### YOUR TASK
Leave out all pictures and return, exactly as written, the lines from the line containing "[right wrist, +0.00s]" to the line containing "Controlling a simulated", both ends kept.

[start DATA EXTRACT]

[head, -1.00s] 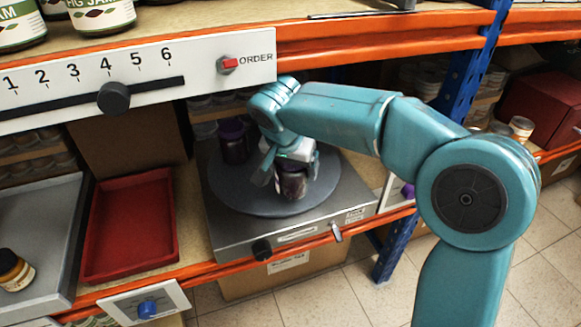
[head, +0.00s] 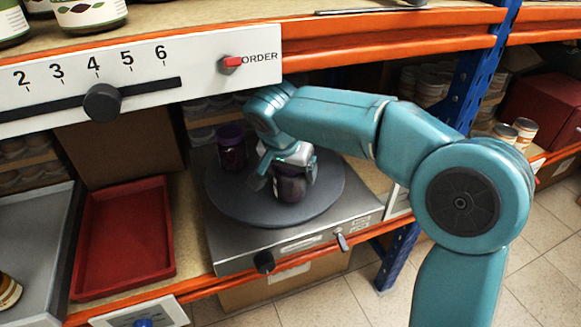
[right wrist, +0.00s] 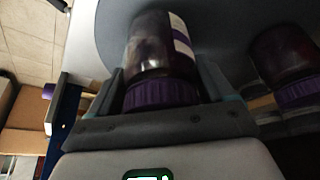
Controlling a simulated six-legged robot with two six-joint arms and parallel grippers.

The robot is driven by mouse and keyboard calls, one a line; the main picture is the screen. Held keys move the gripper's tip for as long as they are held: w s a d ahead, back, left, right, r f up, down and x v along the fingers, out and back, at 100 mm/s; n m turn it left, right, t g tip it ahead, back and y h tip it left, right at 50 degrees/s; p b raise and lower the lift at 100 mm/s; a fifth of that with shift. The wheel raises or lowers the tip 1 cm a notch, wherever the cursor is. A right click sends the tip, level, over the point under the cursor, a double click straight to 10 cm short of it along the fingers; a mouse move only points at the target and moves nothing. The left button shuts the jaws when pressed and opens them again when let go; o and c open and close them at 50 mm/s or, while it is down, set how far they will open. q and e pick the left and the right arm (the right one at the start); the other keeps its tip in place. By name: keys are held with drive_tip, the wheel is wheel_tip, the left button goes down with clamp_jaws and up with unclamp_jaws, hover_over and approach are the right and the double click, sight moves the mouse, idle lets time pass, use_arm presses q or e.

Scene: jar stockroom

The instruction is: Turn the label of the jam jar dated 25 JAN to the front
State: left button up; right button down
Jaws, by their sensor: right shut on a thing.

[end DATA EXTRACT]

### ANSWER TO THE PROBLEM
[right wrist, +0.00s] 
Controlling a simulated six-legged robot with two six-joint arms and parallel grippers.

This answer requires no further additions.